Print only the line with "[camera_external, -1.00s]" and the lines after it, ending with the last line of the material, each exactly as it stands.

### Material to process
— Start —

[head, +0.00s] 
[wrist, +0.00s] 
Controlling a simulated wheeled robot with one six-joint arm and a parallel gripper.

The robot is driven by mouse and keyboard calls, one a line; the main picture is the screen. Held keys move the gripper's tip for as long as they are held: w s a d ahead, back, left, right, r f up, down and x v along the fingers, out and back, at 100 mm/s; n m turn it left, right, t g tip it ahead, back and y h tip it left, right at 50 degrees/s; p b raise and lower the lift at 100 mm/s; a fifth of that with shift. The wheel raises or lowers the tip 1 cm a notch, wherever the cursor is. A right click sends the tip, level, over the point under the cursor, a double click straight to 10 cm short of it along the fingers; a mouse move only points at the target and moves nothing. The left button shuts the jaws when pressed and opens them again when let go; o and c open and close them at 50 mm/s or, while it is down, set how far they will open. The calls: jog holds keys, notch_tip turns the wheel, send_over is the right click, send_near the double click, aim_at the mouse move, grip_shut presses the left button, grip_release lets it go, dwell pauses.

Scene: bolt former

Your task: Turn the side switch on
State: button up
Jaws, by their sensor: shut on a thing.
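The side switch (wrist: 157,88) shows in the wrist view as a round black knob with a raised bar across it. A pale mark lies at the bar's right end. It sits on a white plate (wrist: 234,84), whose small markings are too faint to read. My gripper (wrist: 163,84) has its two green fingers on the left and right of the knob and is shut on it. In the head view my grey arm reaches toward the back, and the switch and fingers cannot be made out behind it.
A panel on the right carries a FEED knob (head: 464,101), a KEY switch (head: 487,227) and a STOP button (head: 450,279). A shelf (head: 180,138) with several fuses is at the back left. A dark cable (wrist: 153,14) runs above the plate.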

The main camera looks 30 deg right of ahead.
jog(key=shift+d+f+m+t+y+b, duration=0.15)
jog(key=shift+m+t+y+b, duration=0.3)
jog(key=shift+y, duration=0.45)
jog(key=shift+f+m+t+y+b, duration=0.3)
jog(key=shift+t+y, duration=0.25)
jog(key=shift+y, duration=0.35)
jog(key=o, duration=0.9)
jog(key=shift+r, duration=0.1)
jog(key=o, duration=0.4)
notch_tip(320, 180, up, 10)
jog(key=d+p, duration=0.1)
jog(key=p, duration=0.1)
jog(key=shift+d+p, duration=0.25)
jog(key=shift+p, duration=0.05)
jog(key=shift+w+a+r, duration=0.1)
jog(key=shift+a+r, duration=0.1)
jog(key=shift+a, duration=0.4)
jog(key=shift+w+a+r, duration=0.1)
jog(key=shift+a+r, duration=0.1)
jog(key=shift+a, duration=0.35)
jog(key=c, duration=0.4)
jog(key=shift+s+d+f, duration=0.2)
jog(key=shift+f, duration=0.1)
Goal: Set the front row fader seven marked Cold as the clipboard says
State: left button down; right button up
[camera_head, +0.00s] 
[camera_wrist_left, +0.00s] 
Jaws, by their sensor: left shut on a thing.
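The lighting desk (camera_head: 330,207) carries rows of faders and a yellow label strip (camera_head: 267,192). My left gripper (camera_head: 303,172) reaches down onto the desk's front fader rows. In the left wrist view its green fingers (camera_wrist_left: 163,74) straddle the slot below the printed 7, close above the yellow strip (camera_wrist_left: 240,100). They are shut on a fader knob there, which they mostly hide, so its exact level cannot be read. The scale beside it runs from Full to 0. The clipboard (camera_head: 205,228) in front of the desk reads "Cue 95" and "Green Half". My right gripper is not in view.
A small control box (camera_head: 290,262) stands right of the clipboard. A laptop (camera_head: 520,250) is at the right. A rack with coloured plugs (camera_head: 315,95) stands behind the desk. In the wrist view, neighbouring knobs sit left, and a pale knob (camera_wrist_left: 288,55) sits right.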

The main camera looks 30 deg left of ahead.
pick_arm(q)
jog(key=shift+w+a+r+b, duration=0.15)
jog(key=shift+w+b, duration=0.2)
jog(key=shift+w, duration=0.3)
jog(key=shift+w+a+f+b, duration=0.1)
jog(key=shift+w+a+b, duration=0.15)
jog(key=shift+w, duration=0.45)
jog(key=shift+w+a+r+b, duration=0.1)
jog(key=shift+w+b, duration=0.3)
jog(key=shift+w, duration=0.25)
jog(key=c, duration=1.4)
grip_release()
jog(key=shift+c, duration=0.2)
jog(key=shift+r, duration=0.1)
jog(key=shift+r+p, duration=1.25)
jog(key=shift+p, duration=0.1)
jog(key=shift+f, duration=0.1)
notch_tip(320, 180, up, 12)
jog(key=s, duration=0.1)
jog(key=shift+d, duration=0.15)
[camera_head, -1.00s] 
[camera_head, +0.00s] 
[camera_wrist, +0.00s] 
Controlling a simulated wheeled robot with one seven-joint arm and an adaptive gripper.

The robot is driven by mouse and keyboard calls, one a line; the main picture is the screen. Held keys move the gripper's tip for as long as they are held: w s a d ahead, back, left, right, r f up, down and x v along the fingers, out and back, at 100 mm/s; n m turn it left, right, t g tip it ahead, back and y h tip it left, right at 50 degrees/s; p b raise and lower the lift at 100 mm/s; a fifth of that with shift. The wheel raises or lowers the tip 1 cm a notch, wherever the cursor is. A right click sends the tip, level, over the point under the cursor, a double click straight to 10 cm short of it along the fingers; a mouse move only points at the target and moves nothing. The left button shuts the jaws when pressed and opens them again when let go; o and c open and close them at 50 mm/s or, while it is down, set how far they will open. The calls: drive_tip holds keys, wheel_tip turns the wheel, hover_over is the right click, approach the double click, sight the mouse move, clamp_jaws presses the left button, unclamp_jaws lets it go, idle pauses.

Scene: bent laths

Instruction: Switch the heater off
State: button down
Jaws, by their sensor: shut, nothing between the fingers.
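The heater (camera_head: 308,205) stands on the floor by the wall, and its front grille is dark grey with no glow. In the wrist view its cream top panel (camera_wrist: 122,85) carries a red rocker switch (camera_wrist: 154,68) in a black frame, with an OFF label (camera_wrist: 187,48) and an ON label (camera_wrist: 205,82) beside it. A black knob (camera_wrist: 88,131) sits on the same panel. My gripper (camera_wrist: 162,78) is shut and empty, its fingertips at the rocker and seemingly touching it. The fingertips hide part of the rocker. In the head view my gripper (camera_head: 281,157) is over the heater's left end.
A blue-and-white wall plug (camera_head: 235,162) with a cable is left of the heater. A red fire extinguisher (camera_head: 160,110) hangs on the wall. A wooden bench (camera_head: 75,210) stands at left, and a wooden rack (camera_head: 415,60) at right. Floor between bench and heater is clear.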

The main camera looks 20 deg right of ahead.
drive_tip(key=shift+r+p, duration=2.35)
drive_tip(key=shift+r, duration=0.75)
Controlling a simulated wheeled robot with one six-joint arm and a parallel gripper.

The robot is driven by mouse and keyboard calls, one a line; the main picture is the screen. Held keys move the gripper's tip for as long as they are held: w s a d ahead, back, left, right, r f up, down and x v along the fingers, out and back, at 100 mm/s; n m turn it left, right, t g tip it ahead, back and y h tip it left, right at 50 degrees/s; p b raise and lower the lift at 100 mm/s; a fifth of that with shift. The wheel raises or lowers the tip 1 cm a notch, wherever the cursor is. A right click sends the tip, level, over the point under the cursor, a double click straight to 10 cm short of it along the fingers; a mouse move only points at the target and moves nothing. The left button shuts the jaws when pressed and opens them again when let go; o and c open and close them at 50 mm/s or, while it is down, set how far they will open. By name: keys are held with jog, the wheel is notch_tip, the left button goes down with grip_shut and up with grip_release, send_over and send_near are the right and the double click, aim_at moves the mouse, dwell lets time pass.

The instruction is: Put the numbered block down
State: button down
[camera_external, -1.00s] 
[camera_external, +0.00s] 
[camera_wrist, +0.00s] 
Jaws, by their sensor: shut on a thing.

— End —

### Exercise solution
[camera_external, -1.00s] 
[camera_external, +0.00s] 
[camera_wrist, +0.00s] 
Jaws, by their sensor: shut on a thing.

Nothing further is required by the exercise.